Terry Foreman  •  Link

"to my Lord Widdrington who I met in the street, going to seal the patents for the judges to-day, and so could not come to dinner. "

On 18 nJanuary juydges had been nominated by parliament, and Sir Thomas Widdrington had been appointed one of the three commissioners for the custody of the Great Seal. (L&M note)

Terry Foreman  •  Link

"Thomas Widdrington was also chief baron of the Exchequer, making him a better candidate for the person Pepys is calling "my Lord." But we don't know."

We do know money Calthorpe paid Pepys on 1 Feb was for Mountagu on the 2nd. http://www.pepysdiary.com/diary/1…

Third Reading

MartinVT  •  Link

Could "scholar" refer to the scullery sink? The scullery of the place would have been located out back, perhaps over or adjacent to the outhouse. So Sam (inelegantly) is saying he felt like pissing into the scullery sink.

MartinVT  •  Link

Or more likely: I almost took a leak in the scullery.

San Diego Sarah  •  Link

"I went to the Coffee Club where there was nothing done but choosing of a Committee for orders."

I think this means Pepys went to a meeting of the Rota Club. Otherwise why would a coffee club need a committee? Perhaps calling it a Coffee Club was code so if anyone found his Diary there would be room for a denial?

Pepys also refers to 'The Coffee Club' on January 11, 1659/60, and not again until December 1660. https://www.pepysdiary.com/diary/…

and on Monday 9 January 1660:
Thence I went with Muddiman to the Coffee-House, and gave 18d. to be entered of the Club. -- The Turk's Head Coffee-house, "the next house to the Stairs," was in New Palace Yard, Westminster.

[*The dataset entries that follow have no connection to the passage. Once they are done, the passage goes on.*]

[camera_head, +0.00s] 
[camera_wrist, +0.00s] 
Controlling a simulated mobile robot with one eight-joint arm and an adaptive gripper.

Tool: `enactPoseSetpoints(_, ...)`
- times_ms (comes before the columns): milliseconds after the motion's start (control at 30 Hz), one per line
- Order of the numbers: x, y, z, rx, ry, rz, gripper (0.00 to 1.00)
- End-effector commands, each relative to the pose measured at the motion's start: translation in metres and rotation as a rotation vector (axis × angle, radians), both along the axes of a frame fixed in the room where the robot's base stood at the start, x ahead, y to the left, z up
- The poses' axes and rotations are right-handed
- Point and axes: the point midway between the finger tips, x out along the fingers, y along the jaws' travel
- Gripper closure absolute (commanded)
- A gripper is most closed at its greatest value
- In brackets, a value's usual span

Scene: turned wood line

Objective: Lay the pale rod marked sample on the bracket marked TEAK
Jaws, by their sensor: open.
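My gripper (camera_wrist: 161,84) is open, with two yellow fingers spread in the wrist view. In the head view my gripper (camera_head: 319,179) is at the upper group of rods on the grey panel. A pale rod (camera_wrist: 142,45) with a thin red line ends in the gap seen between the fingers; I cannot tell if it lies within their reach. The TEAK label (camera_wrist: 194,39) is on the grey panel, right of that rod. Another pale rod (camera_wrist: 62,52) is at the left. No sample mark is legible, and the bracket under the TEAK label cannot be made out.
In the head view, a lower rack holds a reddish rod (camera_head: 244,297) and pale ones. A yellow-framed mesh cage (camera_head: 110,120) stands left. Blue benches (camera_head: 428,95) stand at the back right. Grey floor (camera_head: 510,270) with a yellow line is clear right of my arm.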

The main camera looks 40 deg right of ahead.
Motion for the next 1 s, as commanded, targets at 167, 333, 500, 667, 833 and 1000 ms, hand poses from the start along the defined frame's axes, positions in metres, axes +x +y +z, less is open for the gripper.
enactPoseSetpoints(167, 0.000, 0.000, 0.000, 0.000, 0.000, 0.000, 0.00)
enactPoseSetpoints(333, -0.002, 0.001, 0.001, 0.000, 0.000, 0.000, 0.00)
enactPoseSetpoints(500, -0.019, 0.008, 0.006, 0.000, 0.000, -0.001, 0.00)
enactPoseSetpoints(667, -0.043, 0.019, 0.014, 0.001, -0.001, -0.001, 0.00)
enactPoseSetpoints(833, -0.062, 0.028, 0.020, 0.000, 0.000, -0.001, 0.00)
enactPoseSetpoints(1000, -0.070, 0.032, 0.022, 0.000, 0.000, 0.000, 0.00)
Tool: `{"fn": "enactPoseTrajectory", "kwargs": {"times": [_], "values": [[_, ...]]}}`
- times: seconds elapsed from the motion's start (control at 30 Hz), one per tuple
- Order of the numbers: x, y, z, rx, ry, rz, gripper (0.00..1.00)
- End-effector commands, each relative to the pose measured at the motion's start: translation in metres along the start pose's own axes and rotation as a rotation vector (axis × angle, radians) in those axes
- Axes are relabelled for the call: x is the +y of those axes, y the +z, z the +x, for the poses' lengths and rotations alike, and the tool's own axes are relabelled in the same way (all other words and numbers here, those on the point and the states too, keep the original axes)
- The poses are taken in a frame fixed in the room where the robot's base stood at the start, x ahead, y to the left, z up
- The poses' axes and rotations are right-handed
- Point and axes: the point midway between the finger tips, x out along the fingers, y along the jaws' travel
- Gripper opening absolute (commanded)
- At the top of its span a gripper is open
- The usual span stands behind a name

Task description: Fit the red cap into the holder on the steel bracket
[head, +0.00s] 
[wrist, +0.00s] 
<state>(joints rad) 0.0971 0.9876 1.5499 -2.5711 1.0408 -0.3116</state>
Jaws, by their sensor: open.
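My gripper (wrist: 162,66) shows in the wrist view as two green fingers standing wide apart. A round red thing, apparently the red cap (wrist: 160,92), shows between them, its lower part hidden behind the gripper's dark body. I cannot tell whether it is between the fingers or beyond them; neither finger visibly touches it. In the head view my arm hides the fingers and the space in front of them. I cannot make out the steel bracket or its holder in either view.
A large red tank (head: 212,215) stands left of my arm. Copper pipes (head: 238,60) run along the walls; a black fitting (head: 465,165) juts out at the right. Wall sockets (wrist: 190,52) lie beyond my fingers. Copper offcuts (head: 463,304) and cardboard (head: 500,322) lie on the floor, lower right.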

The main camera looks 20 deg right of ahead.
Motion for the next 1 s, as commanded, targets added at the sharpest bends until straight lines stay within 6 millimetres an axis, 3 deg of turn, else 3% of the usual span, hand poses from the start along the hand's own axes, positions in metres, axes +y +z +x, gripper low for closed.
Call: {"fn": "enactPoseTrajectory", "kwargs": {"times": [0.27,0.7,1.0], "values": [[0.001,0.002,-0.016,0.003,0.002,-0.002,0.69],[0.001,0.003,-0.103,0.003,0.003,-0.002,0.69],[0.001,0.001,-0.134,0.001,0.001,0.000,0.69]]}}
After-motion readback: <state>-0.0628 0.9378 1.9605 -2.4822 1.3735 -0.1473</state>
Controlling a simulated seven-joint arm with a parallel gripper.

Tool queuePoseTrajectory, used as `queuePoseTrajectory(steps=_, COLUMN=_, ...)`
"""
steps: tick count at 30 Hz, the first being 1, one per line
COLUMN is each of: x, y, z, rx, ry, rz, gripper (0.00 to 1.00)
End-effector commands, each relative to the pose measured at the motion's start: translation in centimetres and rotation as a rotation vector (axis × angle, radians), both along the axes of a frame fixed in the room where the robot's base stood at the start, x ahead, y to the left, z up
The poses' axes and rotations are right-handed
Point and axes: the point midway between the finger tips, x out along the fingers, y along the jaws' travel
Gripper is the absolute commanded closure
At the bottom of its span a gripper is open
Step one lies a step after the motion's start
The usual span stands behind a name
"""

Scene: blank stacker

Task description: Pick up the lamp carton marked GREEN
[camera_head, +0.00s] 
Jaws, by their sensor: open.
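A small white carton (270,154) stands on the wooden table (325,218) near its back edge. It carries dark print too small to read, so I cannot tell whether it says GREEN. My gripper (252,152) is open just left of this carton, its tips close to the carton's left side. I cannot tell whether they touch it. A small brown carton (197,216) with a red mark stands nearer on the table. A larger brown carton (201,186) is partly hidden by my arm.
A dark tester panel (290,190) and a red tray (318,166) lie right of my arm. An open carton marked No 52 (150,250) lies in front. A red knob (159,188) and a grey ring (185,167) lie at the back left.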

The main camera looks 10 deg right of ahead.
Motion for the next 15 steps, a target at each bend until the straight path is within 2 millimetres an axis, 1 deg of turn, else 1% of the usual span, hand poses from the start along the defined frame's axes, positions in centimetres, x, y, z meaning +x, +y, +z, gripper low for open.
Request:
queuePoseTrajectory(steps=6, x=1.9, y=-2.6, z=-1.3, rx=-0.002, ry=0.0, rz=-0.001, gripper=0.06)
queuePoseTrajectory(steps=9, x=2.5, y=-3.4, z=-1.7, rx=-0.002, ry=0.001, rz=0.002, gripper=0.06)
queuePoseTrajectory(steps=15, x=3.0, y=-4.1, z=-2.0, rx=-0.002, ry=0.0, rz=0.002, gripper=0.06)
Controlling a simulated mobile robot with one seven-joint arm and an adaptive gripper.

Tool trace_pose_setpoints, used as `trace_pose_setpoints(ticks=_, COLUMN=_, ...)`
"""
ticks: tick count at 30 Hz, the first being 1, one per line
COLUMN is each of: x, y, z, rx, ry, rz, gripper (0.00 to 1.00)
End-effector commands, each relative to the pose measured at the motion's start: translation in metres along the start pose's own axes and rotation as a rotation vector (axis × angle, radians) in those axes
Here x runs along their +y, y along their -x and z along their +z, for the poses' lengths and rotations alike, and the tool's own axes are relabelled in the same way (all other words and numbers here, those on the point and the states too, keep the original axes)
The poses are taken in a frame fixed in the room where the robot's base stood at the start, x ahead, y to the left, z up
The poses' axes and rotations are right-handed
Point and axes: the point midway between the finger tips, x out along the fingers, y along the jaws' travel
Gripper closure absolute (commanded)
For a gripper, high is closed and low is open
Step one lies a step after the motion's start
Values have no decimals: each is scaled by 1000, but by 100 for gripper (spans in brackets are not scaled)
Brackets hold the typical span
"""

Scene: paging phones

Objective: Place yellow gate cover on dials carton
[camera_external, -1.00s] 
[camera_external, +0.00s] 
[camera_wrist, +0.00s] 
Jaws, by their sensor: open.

Here, in November 1659, James Harrington's celebrated Rota Club began to meet.

According to Wikipedia the Rota Club disbanded in February 1659/60, which matches Pepys' mentions of using a generic Coffee House -- he mentions the names in most cases so they are not linked in our Encyclopedia to "General coffee house information".
https://en.wikipedia.org/wiki/Rot…

But we will never know since Pepys chose not to tell us. Canny fellow.